The recent revisions to Ontario’s Rules of Professional Conduct do not contain the words ‘computer’, ‘information technology’, or ‘electronic’, except in the latter case for a reference to the electronic registration of real estate transfers.

Is this a desirable demonstration of technology neutrality or a missed opportunity to give useful direction to the profession on an increasingly important aspect of the practice of law?

Monica Goyal, who makes her living in the law-and-technology world, suggests in her recent column for the Law Times that the rules should give some guidance.

Do you agree?

If not, have you read the long article in the Canadian Lawyer about the perils of the digital world for law firms?

Views?

Comments

  1. and see the immediately preceding post to Slaw, about recent changes to the BC rules – for better or worse! Be careful what you wish for!

    But see the LSBC’s follow-up clarification about how the cloud rules work.

    In particular, note “The Law Society regulates lawyers, not technology.” Clearly right, but in BC it has not prevented the Law Society from providing guidance in its Rules. Should the regulators in Upper Canada follow suit?

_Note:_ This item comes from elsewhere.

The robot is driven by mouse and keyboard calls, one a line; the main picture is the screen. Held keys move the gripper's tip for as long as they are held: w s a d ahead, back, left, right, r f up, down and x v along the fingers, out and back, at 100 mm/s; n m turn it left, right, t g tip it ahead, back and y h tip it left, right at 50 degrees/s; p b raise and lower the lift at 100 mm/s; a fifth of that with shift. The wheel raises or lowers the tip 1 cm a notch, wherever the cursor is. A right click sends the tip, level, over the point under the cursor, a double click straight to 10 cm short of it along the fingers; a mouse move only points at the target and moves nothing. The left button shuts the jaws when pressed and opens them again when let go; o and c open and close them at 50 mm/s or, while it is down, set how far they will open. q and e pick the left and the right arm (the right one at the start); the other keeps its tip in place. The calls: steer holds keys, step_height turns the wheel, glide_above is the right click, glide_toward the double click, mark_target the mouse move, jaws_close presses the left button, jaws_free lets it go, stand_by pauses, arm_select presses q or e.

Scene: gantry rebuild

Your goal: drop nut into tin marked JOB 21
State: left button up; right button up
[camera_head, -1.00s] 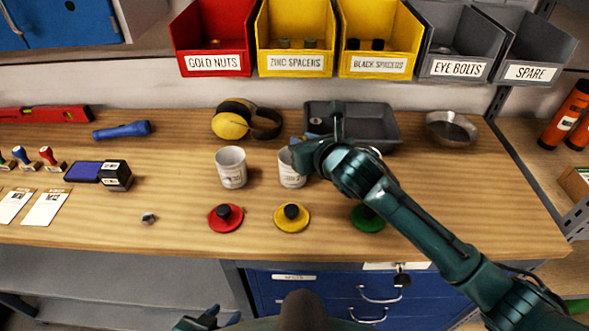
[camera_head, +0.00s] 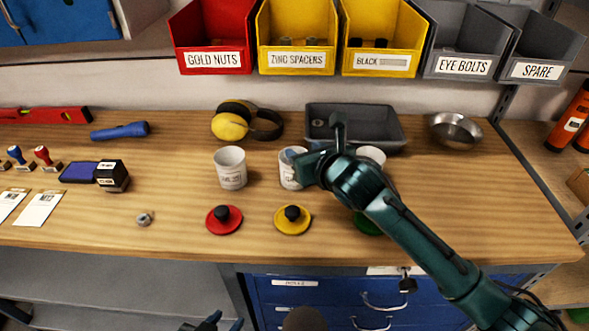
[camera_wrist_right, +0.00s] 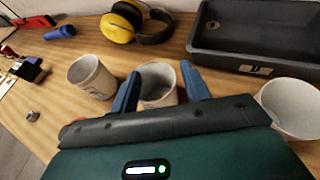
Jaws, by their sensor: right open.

  2. Here is a summary of the American Bar Association’s position on this topic, and the response of state bar governors to it. In short: lawyers have to be familiar with today’s technology to be competent.

    Bottom line:

    The rule of competence requires a lawyer to possess the “skill” reasonably necessary for representation, and it would be a losing argument to say that any lawyer today can competently represent a client without knowing the basics of technology.